“She was the spark that lit our generation …” Dorothy McKegg.
In 1938, the Jewish actress Minnie Maria Korten, star of the European stage, left Nazi Germany for the safety of the United Kingdom. In her hand luggage she carried a few theatre reviews, some photographs and a copy of Goethe’s Faust. Eventually she arrived in New Zealand with her family ‘in exile at the other end of the world’. In her new home she was known as Madame Maria Dronke. Renowned for her dark, beautiful voice and magnetic presence, Maria Dronke entranced audiences with her acting and poetry recitals, created spectacular productions and trained the first generation of New Zealand professional actors. Maria Dronke: Glimpses of an Acting Life brings to light the story of a woman who changed the face of New Zealand theatre.
Monica Tempian
Monica Tempian is an author, editor and lecturer whose work focuses on the inter-related research areas of Diaspora and Exile Studies, Memory Studies, Multicultural Literatures and German-Hebrew Studies.
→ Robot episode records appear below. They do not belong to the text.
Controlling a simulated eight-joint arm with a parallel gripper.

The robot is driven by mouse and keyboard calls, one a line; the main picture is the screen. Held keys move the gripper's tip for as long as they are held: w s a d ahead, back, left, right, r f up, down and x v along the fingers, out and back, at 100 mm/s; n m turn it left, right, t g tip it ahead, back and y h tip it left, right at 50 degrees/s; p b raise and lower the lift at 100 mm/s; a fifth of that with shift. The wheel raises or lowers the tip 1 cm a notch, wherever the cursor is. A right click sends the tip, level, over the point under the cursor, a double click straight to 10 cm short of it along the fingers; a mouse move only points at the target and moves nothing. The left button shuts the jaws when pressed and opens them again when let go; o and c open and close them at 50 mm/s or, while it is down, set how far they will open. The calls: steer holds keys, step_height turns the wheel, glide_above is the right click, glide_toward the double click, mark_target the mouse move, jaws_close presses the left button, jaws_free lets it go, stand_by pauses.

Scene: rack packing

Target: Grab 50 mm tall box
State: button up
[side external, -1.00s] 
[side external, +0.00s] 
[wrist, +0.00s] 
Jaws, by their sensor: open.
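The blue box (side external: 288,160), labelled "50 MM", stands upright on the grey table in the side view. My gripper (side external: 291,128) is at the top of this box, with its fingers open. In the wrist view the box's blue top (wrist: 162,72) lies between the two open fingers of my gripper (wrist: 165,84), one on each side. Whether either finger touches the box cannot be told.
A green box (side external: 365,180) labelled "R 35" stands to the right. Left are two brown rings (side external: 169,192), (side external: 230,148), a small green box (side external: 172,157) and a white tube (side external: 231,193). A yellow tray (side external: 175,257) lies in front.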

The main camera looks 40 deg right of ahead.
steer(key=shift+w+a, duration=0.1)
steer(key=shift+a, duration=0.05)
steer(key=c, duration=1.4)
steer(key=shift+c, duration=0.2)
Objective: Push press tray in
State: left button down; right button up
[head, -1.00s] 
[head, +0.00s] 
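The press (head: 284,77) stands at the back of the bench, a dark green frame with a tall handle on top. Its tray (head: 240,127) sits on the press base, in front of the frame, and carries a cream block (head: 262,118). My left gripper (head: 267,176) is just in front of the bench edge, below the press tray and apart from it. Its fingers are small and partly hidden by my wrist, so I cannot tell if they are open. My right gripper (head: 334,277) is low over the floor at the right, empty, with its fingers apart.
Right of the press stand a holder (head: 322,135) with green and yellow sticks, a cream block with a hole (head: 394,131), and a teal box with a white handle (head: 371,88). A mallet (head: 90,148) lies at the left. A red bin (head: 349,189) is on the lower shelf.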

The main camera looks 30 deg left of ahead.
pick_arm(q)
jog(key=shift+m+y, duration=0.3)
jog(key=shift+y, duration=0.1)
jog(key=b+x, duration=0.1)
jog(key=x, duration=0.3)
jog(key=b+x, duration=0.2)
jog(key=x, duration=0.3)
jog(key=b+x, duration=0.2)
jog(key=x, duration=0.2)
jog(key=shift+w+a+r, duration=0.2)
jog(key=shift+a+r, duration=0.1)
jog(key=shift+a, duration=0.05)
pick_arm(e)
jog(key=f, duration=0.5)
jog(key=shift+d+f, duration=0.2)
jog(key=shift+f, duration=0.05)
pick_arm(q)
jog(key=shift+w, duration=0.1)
She has taught German language, literature and culture since 1996, first as a PhD trainee and assistant of Professor Hans-Jürgen Schrader at Geneva University, and from 2006 at Victoria University of Wellington, where she is currently Senior Lecturer. Her publications include Manfred Winkler - Catching the Wind: Poems; The Young Victims of the Nazi Regime: Migration, the Holocaust and Postwar Displacement and Ein Traum, gar seltsam schauerlich: Romantikerbschaft und Experimentalpsychologie in der Traumdichtung Heinrich Heines.